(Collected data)

━━━━━━━━━━━━━━━━━━━━━━━━━━━━━━

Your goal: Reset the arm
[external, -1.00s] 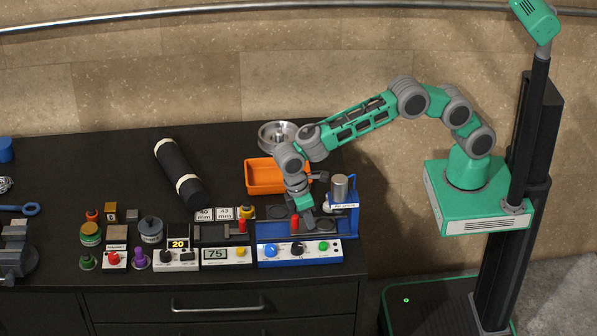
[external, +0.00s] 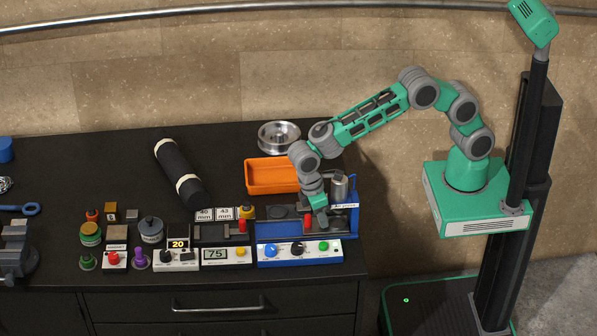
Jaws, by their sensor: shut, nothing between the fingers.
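My gripper (external: 323,224) points down over the right part of the blue press station (external: 264,229), at the front right of the black bench. It is shut with nothing seen in it. A red piece (external: 308,221) stands just left of the fingers; I cannot tell whether they touch. A grey metal cylinder (external: 339,186) stands on the station's right side, behind the gripper. The station's front panel (external: 300,262) carries a blue knob, a black knob and a green button. My wrist hides part of the station.
An orange tray (external: 268,178) and a silver dish (external: 279,137) stand behind the station. A black roll (external: 180,174) lies to the left. Several small devices (external: 226,254) and pots fill the front left. A vise (external: 17,250) is at the left edge.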

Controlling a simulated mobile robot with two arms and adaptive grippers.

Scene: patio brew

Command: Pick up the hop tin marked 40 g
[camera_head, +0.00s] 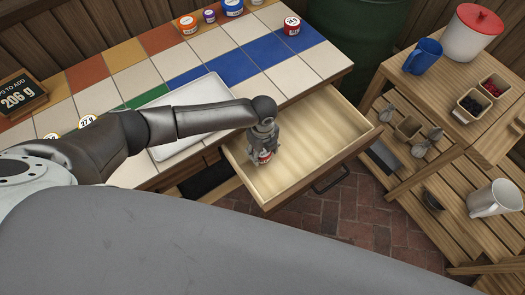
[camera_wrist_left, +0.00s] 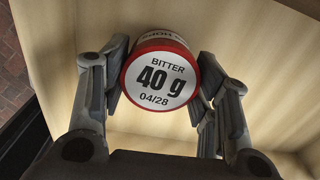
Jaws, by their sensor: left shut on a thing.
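The hop tin (camera_wrist_left: 160,78) has a red rim and a white lid reading "BITTER 40 g 04/28" in the left wrist view. My left gripper (camera_wrist_left: 158,95) is around it, with a finger on each side, and is shut on it. In the head view the left gripper (camera_head: 264,155) reaches down into the open wooden drawer (camera_head: 310,145). A small red and white part of the tin (camera_head: 264,157) shows between the fingers there. I cannot tell whether the tin touches the drawer floor. My right gripper is not in view.
A white tray (camera_head: 190,137) lies on the tiled counter beside my left arm. Several tins stand along the counter's back, with a red one (camera_head: 291,25) near the right corner. A slatted wooden shelf (camera_head: 430,185) with cups and bowls stands at the right.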

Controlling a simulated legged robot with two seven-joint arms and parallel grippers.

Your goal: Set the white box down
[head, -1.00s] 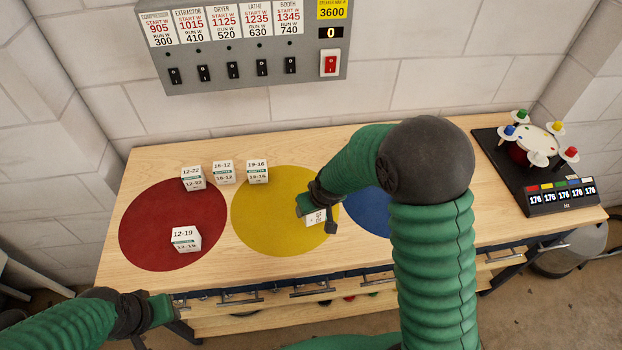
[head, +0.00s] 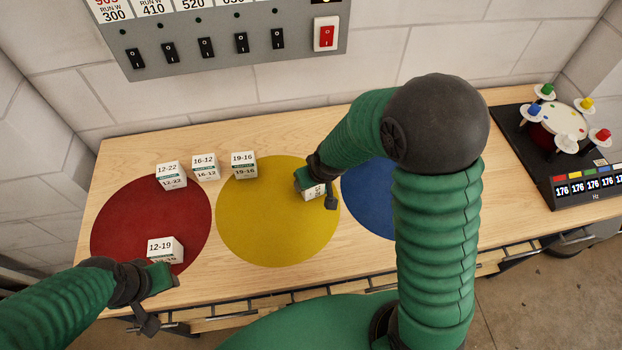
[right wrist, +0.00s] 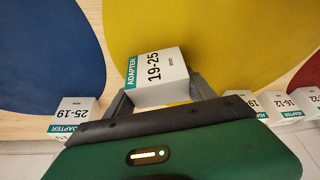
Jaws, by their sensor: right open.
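The white box marked 19-25 (right wrist: 158,72) is between the two fingers of my right gripper (right wrist: 162,97) in the right wrist view, over the yellow circle. In the head view that box (head: 314,193) is partly hidden by my right gripper (head: 317,194) and appears to rest on the yellow circle (head: 270,235), right of its middle. My right gripper is open around the box. My left gripper (head: 160,298) is at the bench's front edge, just in front of the 12-19 box (head: 163,248) on the red circle (head: 130,220). Its finger gap is not clear.
Boxes 12-22 (head: 171,177), 16-12 (head: 206,168) and 19-16 (head: 243,165) stand along the back. A 25-19 box (right wrist: 75,113) stands near the blue circle (head: 368,200), hidden in the head view. A dark device (head: 550,150) sits at the right end.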

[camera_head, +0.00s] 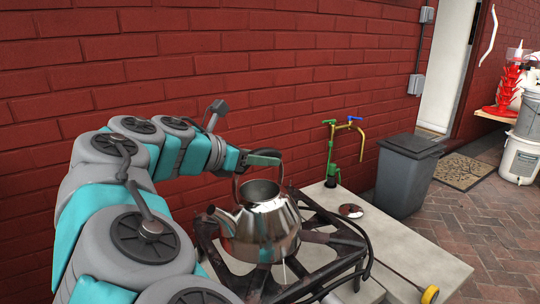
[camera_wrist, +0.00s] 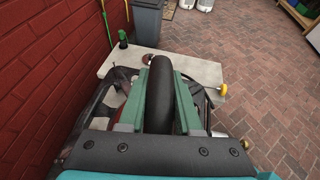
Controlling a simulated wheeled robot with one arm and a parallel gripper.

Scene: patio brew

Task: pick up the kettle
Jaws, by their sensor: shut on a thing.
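The kettle (camera_head: 262,228) is shiny metal, with its spout to the left and a dark arched handle on top. In the head view it is upright over the black burner stand (camera_head: 345,243); I cannot tell whether it touches the stand. My gripper (camera_head: 265,158) is at the top of the handle. In the wrist view my gripper (camera_wrist: 172,75) has its two green fingers on either side of the dark handle (camera_wrist: 186,110), shut on it. The kettle's body is mostly hidden there behind the gripper.
A round metal lid (camera_head: 350,211) lies on the pale slab (camera_head: 405,243) right of the stand. A green and brass tap (camera_head: 333,150) rises behind it. A grey bin (camera_head: 407,172) stands further right. The red brick wall (camera_head: 270,60) runs close behind my arm. Brick paving at right is mostly clear.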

━━━━━━━━━━━━━━━━━━━━━━━━━━━━━━

### PROBLEM STATEMENT
Reproduce only the lines from the beginning of the data through the line that contains "[external, +0.00s]", both included, and please drop the pictures.

### WRITTEN REPLY
Your goal: Reset the arm
[external, -1.00s] 
[external, +0.00s] 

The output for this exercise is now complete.